The critical messages about the former first lady show that she has a long way to go to assuage skepticism from influential voices on the left.
The Hill reviewed hundreds of emails from a progressive members only Google group called the “Gamechanger Salon,” a forum where nearly 1,500 activists, strategists and journalists debate issues and craft messaging campaigns.
The group includes prominent Democrats, Sierra Club officials, journalists who work for The Huffington Post and The Nation magazine, senior union representatives, leaders at the Progressive Change Campaign Committee and the president of NARAL.
In the emails spanning nearly a year — starting in June 2013 through July of this year — frustration with Clinton is evident.
Clinton’s too much of a hawk, too cozy with Wall Street, hasn’t spoken out enough on climate change, and will be subject to personal questions and criticisms, members of the group stated in the emails.
The existence of the group was reported earlier this year by the conservative outlet MediaTrackers.org, but this is the first time the emails have become public.
“[A] Clinton presidency undos [sic] all our progress and returns the financial interests to even more prominence than they currently have,” Melissa Byrne, an activist with the Occupy Wall Street movement, said in a November 2013 email.
The progressives expressed an appetite for an alternative to Clinton to teach her — and those from the centrist wing of the party — a lesson.
Liberal Sen.
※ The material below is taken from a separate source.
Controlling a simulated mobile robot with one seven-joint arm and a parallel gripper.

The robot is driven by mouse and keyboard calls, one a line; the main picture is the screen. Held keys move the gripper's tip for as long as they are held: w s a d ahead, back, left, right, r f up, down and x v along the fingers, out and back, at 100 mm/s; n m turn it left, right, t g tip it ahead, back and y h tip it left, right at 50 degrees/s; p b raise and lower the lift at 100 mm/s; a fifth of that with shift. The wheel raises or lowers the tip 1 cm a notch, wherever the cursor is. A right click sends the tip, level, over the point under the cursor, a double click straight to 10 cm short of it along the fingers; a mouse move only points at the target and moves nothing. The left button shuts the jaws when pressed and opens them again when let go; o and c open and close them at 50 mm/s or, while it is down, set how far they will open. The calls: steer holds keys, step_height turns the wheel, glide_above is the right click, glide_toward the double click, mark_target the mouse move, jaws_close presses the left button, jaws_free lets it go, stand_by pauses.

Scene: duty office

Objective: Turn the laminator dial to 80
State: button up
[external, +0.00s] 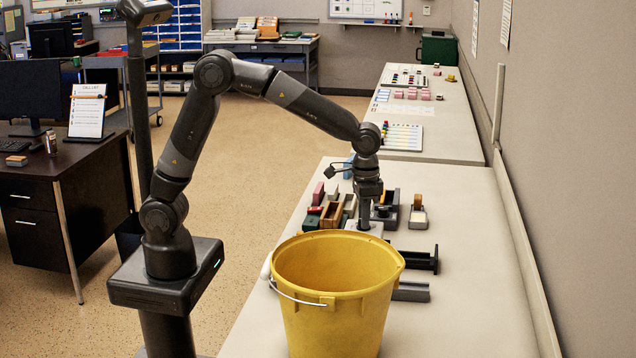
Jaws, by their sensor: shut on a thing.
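My gripper (365,214) points straight down at the table, just behind the yellow bucket. It is shut at the top of a small pale device (376,229), apparently the laminator, whose lower part is hidden by the bucket. The gripper's fingers cover what they hold, which appears to be the laminator dial. The dial's marks and its setting are too small and covered to read.
A large yellow bucket (330,312) stands at the table's front, close before my gripper. Wooden and dark boxes (331,214) crowd the left. A tape dispenser (418,214) and a black bar-shaped tool (420,260) lie right. The table (480,260) is clear farther right.

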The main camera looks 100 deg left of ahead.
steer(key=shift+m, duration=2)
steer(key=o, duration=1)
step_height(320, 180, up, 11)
Elizabeth Warren (D-Mass.) has repeatedly said she won’t run for president, but some on the left aren’t convinced.
“The establishment Dems need to be punished, and the best way for that to happen is for Warren to beat Hillary in the primary on a populist message,” Carl Gibson, a progressive activist and writer for Occupy.com, wrote in one email.
Even though months have passed since the emails were sent, the sentiment remains.
Mike Lux, a prominent strategist and an active member of the group, told The Hill that the concerns haven’t changed and operatives “are probably more worried at this point rather than less.”
Conversations with a half-dozen of the members of Gamechanger Salon this week confirm that the angst within parts of the progressive movement has only grown.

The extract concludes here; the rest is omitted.